The United Kingdom has established an office tasked with enforcing compliance with anti-Russian sanctions, with its operations set to commence in early 2024. The Office of Trade Sanctions Implementation will aid companies in adhering to sanctions, investigate any violations and, if necessary, refer cases to HM Revenue and Customs Authority.

A new package of sanctions against Russia, scheduled to include a prohibition on selling tankers to Russia, failed to be adopted on Dec. 12. This time, the adoption was blocked by Austria, which expressed dissatisfaction with Ukraine’s inclusion of the still-operating Russian subsidiary of Raiffeisen Bank in the list of international sponsors of war.

Western Assistance

The meeting between Zelenskyy and Biden in Washington resulted in the allocation of a new package of US military aid to Ukraine.
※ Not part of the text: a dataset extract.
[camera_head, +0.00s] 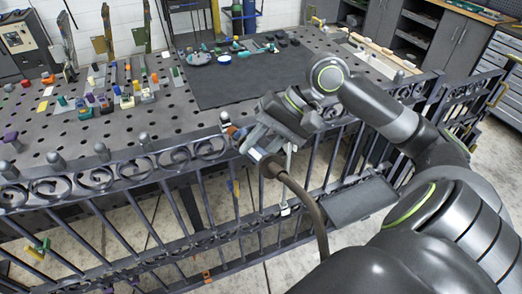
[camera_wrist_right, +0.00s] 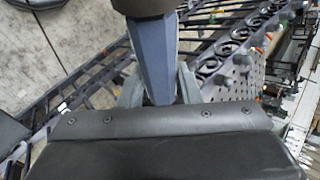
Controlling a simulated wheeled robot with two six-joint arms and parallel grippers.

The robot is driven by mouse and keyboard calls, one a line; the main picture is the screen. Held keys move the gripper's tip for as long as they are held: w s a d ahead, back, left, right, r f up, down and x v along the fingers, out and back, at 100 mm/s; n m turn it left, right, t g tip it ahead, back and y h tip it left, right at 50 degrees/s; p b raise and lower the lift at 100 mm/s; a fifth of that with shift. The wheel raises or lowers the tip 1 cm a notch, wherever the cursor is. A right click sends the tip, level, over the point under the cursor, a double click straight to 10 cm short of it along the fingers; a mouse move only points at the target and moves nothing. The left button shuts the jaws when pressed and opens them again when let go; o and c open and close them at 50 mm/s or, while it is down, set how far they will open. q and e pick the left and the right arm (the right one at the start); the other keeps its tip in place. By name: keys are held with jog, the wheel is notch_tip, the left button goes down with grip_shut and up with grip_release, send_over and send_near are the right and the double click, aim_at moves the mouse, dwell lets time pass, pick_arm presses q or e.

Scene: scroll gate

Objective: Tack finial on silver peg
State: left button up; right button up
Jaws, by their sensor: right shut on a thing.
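My right gripper (camera_head: 258,143) is over the top rail of the dark scrollwork gate (camera_head: 95,175). It is shut on a welding torch with a brown cable (camera_head: 308,198) hanging from it. In the right wrist view the blue-grey torch body (camera_wrist_right: 150,62) stands between the two fingers. The torch's front end lies close to a grey ball-topped finial (camera_head: 225,118) on the rail; I cannot tell whether they touch. More grey finials, such as one at the left (camera_head: 102,151), stand along the rail. I cannot tell which peg is the silver one. My left gripper is not in view.
A perforated steel table (camera_head: 180,125) lies behind the gate. It carries a dark mat (camera_head: 235,88) with small parts and several coloured clamps and blocks (camera_head: 118,95) at the left. Cabinets stand at the back right.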

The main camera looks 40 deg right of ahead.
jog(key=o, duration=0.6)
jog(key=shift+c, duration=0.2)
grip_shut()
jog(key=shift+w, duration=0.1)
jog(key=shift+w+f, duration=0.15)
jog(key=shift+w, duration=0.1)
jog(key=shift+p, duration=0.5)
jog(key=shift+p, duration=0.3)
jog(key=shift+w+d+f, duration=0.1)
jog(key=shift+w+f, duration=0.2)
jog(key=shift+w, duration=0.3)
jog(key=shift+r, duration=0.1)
It will include:

  • AIM-9M missiles for air defense;
  • Air defense system components;
  • Additional ammunition for High Mobility Artillery Rocket Systems;
  • 155mm and 105mm artillery rounds;
  • High-speed Anti-radiation missiles;
  • Tube-Launched, Optically-Tracked, Wire-Guided missiles;
  • Javelin and AT-4 anti-armor systems;
  • More than 4 million rounds of small arms ammunition;
  • Demolitions munitions for obstacle clearing;
  • Equipment to protect critical national infrastructure;
  • Spare parts, generators, maintenance and other ancillary equipment.

The discussions also addressed the issue of frozen Russian assets.

Blogger david D. has published a post discussing an established procedure in the United States, whereby military equipment taken out of service can be transferred for non-commercial purposes. Funded by Congress through the National Defense Authorization Act, the ultimate recipient only covers the processing and transportation costs. For example, HMMWVs from US Army reserves were provided to the police, fire departments, museums and various organizations. This procedure was also used during the Yom Kippur War in 1973 to transfer military vehicles to Israel. However, it remains unclear whether the NDAA procedure allows for the transfer of military equipment to Ukraine.